Second, the Cuban missile crisis enabled Kennedy to promote arms control objectives that were already under consideration and that he believed were important to pursue. This is true of negotiations on a comprehensive test ban, which had begun under his predecessor Dwight D. Eisenhower, and of initial talks on establishing a communication link between Soviet and American leaders—which had failed to gain much traction. Upon entering office, Kennedy himself was seized of the need to end the “deadly arms race” which had “too long overshadowed all else we must do.” In the fall of 1961, he devised an ambitious disarmament plan to operationalize these efforts, which included the seeds of many arms control ideas that were subsequently taken forward.

As Arms Control and Disarmament Agency General Counsel George Bunn later wrote, the Cuban missile crisis catalyzed these efforts by “awaken[ing] American and Soviet interest in seeking accommodation.” In his view, it also gave the president “the enhanced authority … to get any test ban treaty through the Senate.” The crisis did not, however, spark innovative new approaches to nuclear disarmament beyond those that Kennedy and Khrushchev had already contemplated. Had a robust menu of arm control options not already been on the table, it is unclear what the influence of the crisis on nuclear diplomacy would have been.

Third, although many of the lessons learned from the Cuban missile crisis focus on its importance for arms control, fewer mention its impact on the size of the U.S. and Soviet nuclear arsenals. And yet, between 1962 and 1968, the U.S. stockpile grew by almost 16 percent, while the number of Soviet warheads nearly tripled. For William J. Perry, who would go on to serve as U.S. secretary of defense in the 1990s, the “decision not to cooperate in reducing arms and tension … but rather to reinvigorate the arms race” underscored the “surreal quality” of the post-crisis environment. For him, the notion that Kennedy had triumphed over Khrushchev in Cuba is what “accelerated the nuclear arms race already underway between the United States and the USSR.”

The influence of this narrative extended well beyond the Kennedy administration, too. President Ronald Reagan cited it to rationalize the major military buildup he initiated during his first term in office. As he observed in 1983, “at that time [during the Cuban missile crisis], the United States had about an 8 to 1 nuclear superiority over the Soviet Union. So when we stood up and looked them in the eye, they blinked.” For Reagan, this event was a lesson in the value of a credible deterrent—rather than the dangers of blundering into nuclear war.

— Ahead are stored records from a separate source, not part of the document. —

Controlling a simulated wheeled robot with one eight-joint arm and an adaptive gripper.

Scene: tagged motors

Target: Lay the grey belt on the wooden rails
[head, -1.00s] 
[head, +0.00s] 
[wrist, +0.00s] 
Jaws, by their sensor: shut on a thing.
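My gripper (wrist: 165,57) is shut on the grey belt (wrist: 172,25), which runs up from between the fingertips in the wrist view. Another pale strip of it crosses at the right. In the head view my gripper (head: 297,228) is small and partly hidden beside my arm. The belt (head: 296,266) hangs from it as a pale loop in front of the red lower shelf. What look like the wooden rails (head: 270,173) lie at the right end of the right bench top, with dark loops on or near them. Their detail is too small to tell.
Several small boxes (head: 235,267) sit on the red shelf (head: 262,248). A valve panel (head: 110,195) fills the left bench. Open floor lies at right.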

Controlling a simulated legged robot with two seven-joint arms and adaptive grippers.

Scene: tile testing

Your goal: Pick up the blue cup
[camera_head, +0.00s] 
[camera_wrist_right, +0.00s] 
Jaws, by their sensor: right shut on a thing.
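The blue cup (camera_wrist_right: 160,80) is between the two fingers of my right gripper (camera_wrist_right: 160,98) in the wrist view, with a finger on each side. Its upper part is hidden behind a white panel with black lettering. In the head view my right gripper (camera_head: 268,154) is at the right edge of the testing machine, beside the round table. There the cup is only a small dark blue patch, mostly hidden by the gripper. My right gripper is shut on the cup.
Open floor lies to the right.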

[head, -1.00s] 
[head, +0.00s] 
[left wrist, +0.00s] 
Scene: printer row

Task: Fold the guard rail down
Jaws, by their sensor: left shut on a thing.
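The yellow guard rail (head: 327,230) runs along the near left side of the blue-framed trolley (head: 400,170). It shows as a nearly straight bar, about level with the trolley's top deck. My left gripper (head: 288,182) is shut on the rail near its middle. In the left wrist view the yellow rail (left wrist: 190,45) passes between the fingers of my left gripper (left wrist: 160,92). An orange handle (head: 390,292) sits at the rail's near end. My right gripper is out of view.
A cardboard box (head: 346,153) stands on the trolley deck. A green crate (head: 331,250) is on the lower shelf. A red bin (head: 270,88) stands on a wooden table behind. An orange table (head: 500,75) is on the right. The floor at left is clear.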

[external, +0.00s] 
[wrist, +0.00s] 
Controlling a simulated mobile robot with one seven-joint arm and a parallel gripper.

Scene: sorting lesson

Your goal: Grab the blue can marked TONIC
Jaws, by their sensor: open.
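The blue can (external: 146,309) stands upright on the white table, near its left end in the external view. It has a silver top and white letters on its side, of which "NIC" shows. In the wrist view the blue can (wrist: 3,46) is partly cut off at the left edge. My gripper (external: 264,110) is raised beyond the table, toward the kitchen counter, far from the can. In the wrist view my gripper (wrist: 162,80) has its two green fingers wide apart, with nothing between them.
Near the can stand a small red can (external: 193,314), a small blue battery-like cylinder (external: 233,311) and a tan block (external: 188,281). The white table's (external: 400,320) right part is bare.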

To be sure, the Cuban missile crisis is not a perfect antecedent for today, so we should be careful not to draw too literally from its history. And yet, these insights suggest that the war in Ukraine may have a chilling effect on arms control—even if it shows policymakers why they must reduce the threats posed by nuclear weapons. Among the highest barriers to overcome will be the anger, mutual suspicion, and mistrust that now define the U.S.-Russia relationship. This environment will make it difficult for negotiators to show the flexibility necessary to reach an agreement while encouraging a fixation on “ironclad” verification that could come at the expense of negotiations as a whole.

This assumes, however, that arms control talks will, in fact, resume—which is not a foregone conclusion. Indeed, in contrast with Kennedy and Khrushchev, today’s U.S. and Russian leaders have not engaged in formal negotiations on an arms control treaty since the conclusion of New START in 2010. The closest they’ve come is the Strategic Stability Dialogue process, which Putin and his U.S. counterpart Joe Biden initiated last year to “lay the groundwork for future arms control and risk reduction measures.” The United States has now suspended these talks in response to Russia’s invasion of Ukraine.

Although this reaction is not unexpected, the Strategic Stability Dialogue process should be resumed as soon as it is feasible to do so. Not only could it provide a valuable forum for communication during this crisis, but the longer it remains on hiatus, the more difficult it will become—politically and bureaucratically—to return. Further, if domestic stakeholders in either country conclude from this crisis that more nuclear weapons are needed to serve their national security interests, this process will have little chance of yielding meaningful results. If it fails, this will have serious implications for an already impoverished arms control architecture, the last vestige of which will expire in 2026.

The good news is that, as was true 60 years ago, the deliberate, persistent, and personal advocacy of leaders in both Washington and Moscow can go a long way toward overcoming these barriers. Without a clear sense for how this conflict ends, however, it is hard to say whether or when there will be political will for this kind of work on either side. What is certain is that Putin’s recent actions do not align with last year’s U.S.-Russia Presidential Joint Statement, which affirmed that, “even in periods of tension, [the United States and Russia] are able to make progress on our shared goals of ensuring predictability in the strategic sphere, reducing the risk of armed conflicts and the threat of nuclear war.” It remains to be seen whether the two sides will be able to meet this relatively low bar in the future.







Sarah Bidgood is Director of the Eurasia Nonproliferation Program at Middlebury's Center for Nonproliferation Studies.